Exercise description: The copy must start at the line that contains "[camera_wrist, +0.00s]" and finish at the line that contains "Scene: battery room", reproducing each line exactly. Any picture in that span is omitted.

---------- Data

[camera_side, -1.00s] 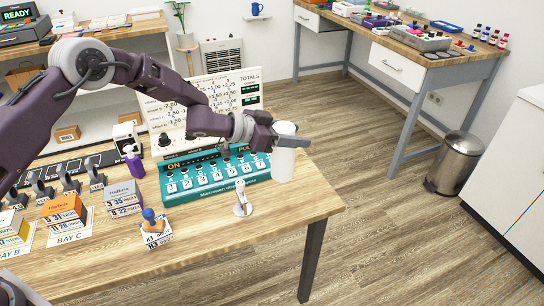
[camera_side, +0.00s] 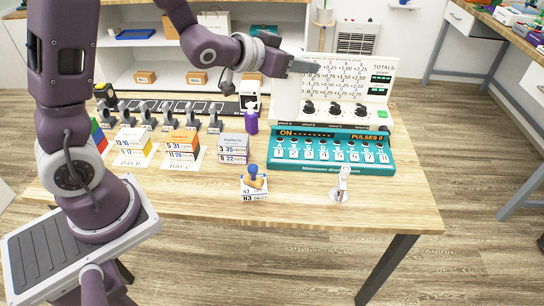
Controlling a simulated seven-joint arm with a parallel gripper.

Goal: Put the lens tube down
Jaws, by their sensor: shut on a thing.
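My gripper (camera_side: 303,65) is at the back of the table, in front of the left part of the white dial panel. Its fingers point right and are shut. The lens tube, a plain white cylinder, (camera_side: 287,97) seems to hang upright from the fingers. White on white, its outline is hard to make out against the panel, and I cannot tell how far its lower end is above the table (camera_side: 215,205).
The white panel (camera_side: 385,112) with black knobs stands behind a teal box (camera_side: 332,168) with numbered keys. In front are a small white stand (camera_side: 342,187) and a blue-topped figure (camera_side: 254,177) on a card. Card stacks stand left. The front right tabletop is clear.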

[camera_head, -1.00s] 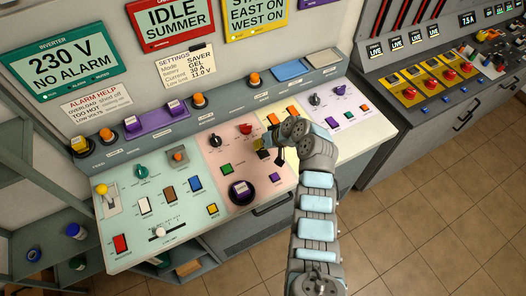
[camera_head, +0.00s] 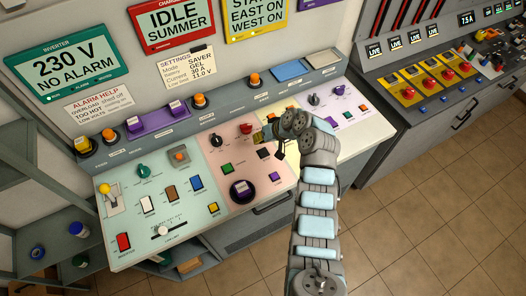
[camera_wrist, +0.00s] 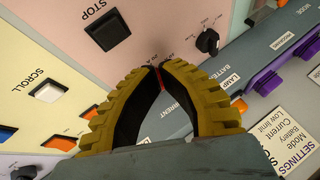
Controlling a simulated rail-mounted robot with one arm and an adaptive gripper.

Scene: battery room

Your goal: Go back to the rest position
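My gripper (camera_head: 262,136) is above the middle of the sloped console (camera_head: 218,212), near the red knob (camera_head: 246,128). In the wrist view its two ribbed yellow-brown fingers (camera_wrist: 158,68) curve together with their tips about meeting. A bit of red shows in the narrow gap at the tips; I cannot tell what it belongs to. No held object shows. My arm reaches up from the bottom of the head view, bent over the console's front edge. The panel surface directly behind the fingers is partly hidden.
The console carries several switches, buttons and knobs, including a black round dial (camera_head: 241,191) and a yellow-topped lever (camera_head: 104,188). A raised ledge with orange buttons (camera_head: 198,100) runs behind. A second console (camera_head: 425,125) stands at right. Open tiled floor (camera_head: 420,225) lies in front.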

--------------------
---------- Data

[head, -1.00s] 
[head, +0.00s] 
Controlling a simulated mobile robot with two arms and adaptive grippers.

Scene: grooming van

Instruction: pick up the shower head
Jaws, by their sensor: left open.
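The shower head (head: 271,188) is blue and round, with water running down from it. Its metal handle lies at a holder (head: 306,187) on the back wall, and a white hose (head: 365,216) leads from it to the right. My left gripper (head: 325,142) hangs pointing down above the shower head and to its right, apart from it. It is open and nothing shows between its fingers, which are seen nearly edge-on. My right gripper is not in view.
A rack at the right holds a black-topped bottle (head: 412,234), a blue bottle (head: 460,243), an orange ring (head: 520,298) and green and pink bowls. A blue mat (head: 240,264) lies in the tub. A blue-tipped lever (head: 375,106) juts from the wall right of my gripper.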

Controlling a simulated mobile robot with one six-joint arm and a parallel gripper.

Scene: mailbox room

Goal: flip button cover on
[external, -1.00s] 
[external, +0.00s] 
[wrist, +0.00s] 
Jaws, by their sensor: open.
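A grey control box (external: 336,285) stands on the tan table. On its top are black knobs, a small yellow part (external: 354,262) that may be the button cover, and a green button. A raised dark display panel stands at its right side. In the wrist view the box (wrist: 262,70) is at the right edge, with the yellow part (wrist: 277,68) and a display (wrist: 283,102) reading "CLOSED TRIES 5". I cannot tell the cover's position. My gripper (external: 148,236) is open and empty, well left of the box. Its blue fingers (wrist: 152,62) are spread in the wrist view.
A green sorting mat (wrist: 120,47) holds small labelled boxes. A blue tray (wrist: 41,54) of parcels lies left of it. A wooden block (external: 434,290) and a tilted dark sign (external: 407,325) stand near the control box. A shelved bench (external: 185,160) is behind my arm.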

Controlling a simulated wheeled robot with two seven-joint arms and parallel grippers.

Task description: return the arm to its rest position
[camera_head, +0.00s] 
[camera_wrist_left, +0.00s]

--------------------

Worked solution:
[camera_wrist, +0.00s] 
Controlling a simulated rail-mounted robot with one arm and an adaptive gripper.

Scene: battery room

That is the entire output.